━━━ Stored data ━━━

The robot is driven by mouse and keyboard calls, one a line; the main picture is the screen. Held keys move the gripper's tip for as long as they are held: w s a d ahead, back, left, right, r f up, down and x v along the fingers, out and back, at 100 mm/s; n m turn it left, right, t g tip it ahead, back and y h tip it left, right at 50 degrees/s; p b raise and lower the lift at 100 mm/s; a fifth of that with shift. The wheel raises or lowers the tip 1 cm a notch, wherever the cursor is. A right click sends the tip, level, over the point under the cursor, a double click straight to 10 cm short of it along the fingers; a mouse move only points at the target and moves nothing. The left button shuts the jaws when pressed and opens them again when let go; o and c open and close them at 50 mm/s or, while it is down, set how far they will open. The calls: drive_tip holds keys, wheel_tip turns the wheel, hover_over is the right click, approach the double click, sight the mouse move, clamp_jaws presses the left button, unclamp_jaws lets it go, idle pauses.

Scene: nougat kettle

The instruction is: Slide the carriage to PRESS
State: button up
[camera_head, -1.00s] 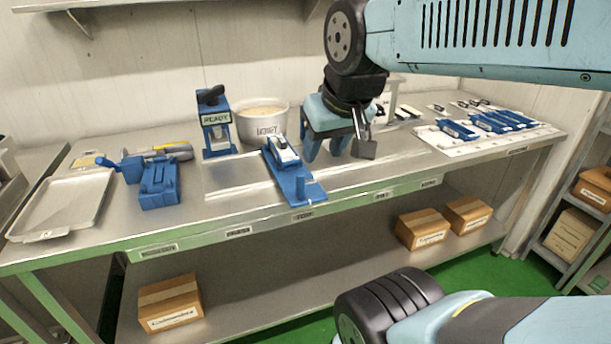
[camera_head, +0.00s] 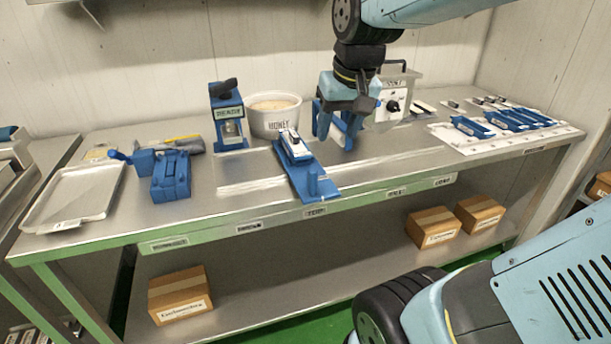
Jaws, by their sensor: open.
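A blue plate with a white-topped block on it (camera_head: 318,187), which looks like the carriage, lies across pale metal strips on the bench. A short blue post stands near its front end. My gripper (camera_head: 337,133) is open, with its fingers pointing down, to the right of the plate's back half. It appears apart from the plate, and I see nothing held in it. The small labels along the bench's front edge (camera_head: 315,211) are too blurred for me to read PRESS with certainty.
A blue stand marked READY (camera_head: 228,117) and a white HONEY kettle (camera_head: 275,117) stand behind the plate. A control box (camera_head: 394,98) stands behind my gripper. Blue tools lie on a white board (camera_head: 480,143) at right. A blue device (camera_head: 171,176) and tray (camera_head: 73,196) are at left.

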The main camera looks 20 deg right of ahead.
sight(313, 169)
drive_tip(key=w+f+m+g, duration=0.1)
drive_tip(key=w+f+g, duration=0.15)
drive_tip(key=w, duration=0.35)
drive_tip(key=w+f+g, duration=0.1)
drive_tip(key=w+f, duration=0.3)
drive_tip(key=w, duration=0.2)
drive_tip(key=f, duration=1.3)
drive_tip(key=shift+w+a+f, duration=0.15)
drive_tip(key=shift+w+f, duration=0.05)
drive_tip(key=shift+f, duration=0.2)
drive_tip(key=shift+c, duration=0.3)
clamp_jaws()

━━━

§ Direction
Up to and including the line containing "[camera_head, +0.00s]", repeat every line from the start of the data, but none of the pictures.

§ Response to this exercise
The robot is driven by mouse and keyboard calls, one a line; the main picture is the screen. Held keys move the gripper's tip for as long as they are held: w s a d ahead, back, left, right, r f up, down and x v along the fingers, out and back, at 100 mm/s; n m turn it left, right, t g tip it ahead, back and y h tip it left, right at 50 degrees/s; p b raise and lower the lift at 100 mm/s; a fifth of that with shift. The wheel raises or lowers the tip 1 cm a notch, wherever the cursor is. A right click sends the tip, level, over the point under the cursor, a double click straight to 10 cm short of it along the fingers; a mouse move only points at the target and moves nothing. The left button shuts the jaws when pressed and opens them again when let go; o and c open and close them at 50 mm/s or, while it is down, set how far they will open. The calls: drive_tip holds keys, wheel_tip turns the wheel, hover_over is the right click, approach the double click, sight the mouse move, clamp_jaws presses the left button, unclamp_jaws lets it go, idle pauses.

Scene: nougat kettle

The instruction is: Slide the carriage to PRESS
State: button up
[camera_head, -1.00s] 
[camera_head, +0.00s] 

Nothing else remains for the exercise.